EXERCISE. Copy each line of the data below with the word "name".

INFORMATION SHOWN.

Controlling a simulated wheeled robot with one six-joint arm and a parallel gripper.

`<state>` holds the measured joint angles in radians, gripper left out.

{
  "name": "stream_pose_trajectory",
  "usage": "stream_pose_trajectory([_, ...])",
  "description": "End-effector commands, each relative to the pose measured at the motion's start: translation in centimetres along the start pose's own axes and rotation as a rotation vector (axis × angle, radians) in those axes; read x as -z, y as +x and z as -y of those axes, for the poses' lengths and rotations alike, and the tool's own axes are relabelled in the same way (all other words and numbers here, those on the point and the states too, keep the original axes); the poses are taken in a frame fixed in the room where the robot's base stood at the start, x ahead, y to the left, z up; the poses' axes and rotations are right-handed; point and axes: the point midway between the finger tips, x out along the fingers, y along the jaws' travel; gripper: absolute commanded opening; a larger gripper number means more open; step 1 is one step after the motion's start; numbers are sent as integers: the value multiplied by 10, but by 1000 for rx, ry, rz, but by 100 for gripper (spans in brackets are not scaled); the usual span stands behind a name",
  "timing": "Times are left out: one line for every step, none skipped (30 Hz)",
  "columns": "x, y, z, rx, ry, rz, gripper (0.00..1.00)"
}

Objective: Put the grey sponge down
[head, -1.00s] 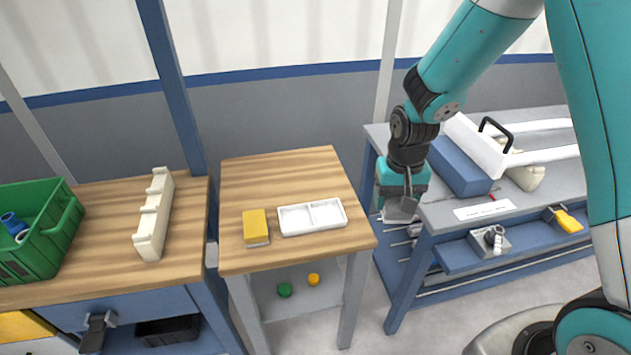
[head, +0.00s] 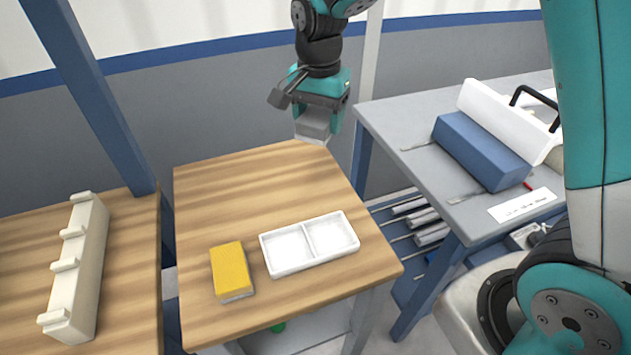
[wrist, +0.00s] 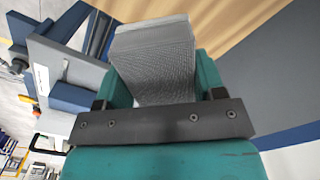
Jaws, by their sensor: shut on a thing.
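The grey sponge (wrist: 155,60) is a block held between the two teal fingers of my gripper (wrist: 160,90) in the wrist view. In the head view my gripper (head: 318,122) points down above the back right corner of the wooden table (head: 240,185). The grey sponge (head: 313,126) shows below the fingers there, apparently above the tabletop. A yellow sponge (head: 231,270) with a pale underside lies on the table, left of a white two-compartment tray (head: 309,244). Both tray compartments look empty.
A cream rack with pegs (head: 78,268) stands on another wooden table at left. A grey workbench (head: 400,125) at right holds a blue block (head: 482,150) and a white box with a black handle (head: 520,115). The back half of the middle table is clear.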

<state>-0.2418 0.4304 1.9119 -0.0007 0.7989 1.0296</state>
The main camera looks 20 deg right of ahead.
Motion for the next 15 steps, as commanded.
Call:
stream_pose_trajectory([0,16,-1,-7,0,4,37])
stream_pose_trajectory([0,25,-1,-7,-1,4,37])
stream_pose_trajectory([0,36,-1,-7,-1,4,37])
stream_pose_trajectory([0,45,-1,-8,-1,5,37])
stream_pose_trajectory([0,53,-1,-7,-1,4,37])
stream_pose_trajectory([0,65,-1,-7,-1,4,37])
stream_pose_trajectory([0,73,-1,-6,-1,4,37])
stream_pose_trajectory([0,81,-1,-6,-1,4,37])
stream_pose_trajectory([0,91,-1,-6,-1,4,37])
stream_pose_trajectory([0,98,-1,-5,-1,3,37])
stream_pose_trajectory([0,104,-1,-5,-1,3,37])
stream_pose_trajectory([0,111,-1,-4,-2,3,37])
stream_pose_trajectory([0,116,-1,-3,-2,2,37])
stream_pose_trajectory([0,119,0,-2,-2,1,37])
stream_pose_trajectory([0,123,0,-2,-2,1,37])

TASK OUTPUT.
  "name": "stream_pose_trajectory",
  "description": "End-effector commands, each relative to the pose measured at the motion's start: translation in centimetres along the start pose's own axes and rotation as a rotation vector (axis × angle, radians) in those axes; read x as -z, y as +x and z as -y of those axes, for the poses' lengths and rotations alike, and the tool's own axes are relabelled in the same way (all other words and numbers here, those on the point and the states too, keep the original axes); the poses are taken in a frame fixed in the room where the robot's base stood at the start, x ahead, y to the left, z up; the poses' axes and rotations are right-handed; point and axes: the point midway between the finger tips, x out along the fingers, y along the jaws' travel; gripper: absolute commanded opening; a larger gripper number means more open; step 1 is one step after the motion's start; numbers are sent as integers: the value multiplied by 10, but by 1000 for rx, ry, rz, but by 100 for gripper (spans in brackets are not scaled); the usual span stands behind a name",

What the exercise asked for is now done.